11-Aug-22
Adult Adoptions and Trusts
Take-Away: It is important to address the potential for adoptions when class bequests are part of a Will or a Trust, and in particular, how adult adoptions will be treated under the governing instrument.
Background: Many trust instruments contain a definition of a descendant or heir, and address the possibility that an individual will be adopted and become a beneficiary of the trust. Often a trust provision will indicate that an adopted individual will be included as a descendant or heir, or become a member of a class, but only if the individual was adopted prior to reaching their 18th birthday.
EPIC: The Michigan Estates and Protected Individuals Code (EPIC) contains a provision with regard to the construction of class gifts and intestate succession that addresses adopted individuals.
MCL 700.2707: This provision deals with the construction of class gifts and bequests. It is based on Uniform Probate Code Section 2-705.
- An adopted individual or an individual who is born out of wedlock, and his or her respective descendants if appropriate to the class, are included in class gifts and other terms of relationship in accordance with the rules for intestate succession. [MCL 700.2707(1).]
- As an additional requirement, construing a dispositive provision of a transferor who is not a natural parent, an individual born to the natural parent is not considered a child of that parent unless the individual lived while a minor as a regular member of the household of that natural parent or of that natural parent’s parent, brother, sister, spouse or surviving spouse. [MCL 700.2707(2).]
- As yet another requirement, construing a dispositive provision of a transferor who is not an adopting parent, an adopted individual is not considered the child of the adopting parent unless the adopted individual lived while a minor, either before or after the adopting, as a regular member of the household of the adopting parent. [MCL 700.2707(3).]

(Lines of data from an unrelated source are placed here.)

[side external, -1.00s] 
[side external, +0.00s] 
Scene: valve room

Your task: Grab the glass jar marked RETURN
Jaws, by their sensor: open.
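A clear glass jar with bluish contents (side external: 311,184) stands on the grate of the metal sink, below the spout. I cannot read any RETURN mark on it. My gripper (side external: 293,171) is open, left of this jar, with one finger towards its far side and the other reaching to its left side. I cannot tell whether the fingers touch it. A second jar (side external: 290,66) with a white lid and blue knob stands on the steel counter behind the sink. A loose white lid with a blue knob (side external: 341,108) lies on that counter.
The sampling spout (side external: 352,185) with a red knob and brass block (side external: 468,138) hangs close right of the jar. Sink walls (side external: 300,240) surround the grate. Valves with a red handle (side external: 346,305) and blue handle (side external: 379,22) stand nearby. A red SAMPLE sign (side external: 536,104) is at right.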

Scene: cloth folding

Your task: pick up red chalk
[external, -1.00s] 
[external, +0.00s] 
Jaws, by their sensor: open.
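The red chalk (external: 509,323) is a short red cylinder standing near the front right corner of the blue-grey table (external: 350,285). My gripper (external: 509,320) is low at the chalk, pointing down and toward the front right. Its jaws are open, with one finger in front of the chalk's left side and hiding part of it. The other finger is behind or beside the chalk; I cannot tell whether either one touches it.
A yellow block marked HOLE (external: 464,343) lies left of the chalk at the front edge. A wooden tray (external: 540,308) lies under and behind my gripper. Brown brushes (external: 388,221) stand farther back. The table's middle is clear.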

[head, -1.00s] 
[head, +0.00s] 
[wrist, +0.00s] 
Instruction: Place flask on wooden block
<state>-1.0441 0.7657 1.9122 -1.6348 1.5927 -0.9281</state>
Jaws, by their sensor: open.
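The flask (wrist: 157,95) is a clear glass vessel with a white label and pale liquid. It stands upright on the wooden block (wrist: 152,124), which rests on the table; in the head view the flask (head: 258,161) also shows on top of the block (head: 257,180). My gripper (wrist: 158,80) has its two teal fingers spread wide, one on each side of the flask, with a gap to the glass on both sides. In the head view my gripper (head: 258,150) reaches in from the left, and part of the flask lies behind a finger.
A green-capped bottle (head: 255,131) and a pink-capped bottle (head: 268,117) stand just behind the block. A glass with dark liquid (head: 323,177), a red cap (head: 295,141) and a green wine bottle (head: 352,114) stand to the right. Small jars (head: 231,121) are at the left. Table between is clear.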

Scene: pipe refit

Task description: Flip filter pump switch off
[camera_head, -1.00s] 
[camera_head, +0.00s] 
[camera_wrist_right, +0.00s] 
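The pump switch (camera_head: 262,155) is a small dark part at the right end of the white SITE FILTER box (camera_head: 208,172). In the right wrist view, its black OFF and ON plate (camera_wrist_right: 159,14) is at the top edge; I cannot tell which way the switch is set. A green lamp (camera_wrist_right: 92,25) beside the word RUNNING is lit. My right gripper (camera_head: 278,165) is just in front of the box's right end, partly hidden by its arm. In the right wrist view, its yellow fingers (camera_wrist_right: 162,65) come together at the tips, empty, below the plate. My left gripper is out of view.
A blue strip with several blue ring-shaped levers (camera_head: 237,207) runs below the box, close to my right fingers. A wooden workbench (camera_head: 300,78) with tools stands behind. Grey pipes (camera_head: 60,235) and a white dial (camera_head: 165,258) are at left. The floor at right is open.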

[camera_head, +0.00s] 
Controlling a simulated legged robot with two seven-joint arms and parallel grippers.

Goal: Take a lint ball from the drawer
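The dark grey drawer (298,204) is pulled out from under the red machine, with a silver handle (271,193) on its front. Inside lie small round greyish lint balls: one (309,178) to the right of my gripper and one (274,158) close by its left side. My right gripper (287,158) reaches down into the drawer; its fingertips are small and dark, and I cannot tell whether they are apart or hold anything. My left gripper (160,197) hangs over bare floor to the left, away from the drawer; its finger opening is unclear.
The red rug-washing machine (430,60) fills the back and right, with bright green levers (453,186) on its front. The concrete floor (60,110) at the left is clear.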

Adoptees Beyond Minority: Accordingly, subsections (2) and (3) of the statute of construction provide that an individual comes within class terms under a Will or Trust when the transfer is made by someone other than the natural parent of the adopting parent of the person in question; however, the rule of construction for such a transfer is that the adopted person is not within the class if they did not live, while a minor, as a regular member of the natural or adopted parent’s household. Thus, if a trust instrument is silent with regard to adoptions, EPIC would not include an adult adopted individual within a class gift or bequest. That is Michigan’s rule of construction. But what if the situs of a Michigan trust is subsequently moved to another state, with different rules of construction? Consider the following case from Georgia.
Morse v. Suntrust Bank, N.A. Georgia Court of Appeals, No. A22A0200, LEXIS 242 (May 16, 2022)
Facts: In 1967, a multi-generational testamentary trust was created. That testamentary trust provided that separate shares, i.e. subtrusts, would be created for each of the decedent’s 13 grandchildren. The trust also included language that the number of grandchildren would increase for any grandchildren “born to me, whether in lifetime or after my death,” with the understanding that the number of grandchildren subtrusts would then increase. The trust also provided that if a grandchild died without any descendants, the deceased grandchild’s subtrust would then be divided and added equally to the other remaining subtrusts. The decedent’s Will was silent with regard to whether adult adoptees would be treated as descendants.
One of the decedent’s grandchildren, Molly, never had any children of her own. In 2018 Molly adopted two individuals, ages 34 and 36. Molly candidly admitted that she adopted these two adults so that they could receive distributions from her subtrust on her death.
Other subtrust beneficiaries objected to Molly’s inclusion of the two adopted adults as the potential residuary beneficiaries of her subtrust. They asserted the judicial theory of subterfuge. This little known legal doctrine involves committing a ‘fraud on the court’ by doing something the law allows, but creating a circumstance the law otherwise seeks to avoid.
Trial Court: The trial judge applied the doctrine of subterfuge and held for the other beneficiaries of the testamentary trust, preventing Molly’s adult adopted children as her descendants..
Appellate Court: The appeals court reversed the trial judge. This Court rejected the beneficiaries’ subterfuge legal theory and noted that the testamentary trust had failed to place any limits on an adult adoption. Nor did Georgia’s adult adoption statute include any language that was contrary to Molly’s inclusion of the two adopted adults as her descendants, so as to make them residuary beneficiaries of her subtrust.
Conclusion: Trust instruments need to address how adopted individuals are to be treated, either as ‘descendants’ of beneficiaries, or as members of a ‘class’ distribution. The same with regard to the potential class of appointees if a trust beneficiary is given a limited power of appointment over the trust’s corpus. As the Morse court case demonstrates, there can be a motivation to engage in adult adoptions to bring others into a trust as a beneficiary, perhaps inconsistent with the settlor’s intent. In sum, there can be impressive displays of creativity when it comes to the construction and administration of a trust, often lead to more probate and estate litigation.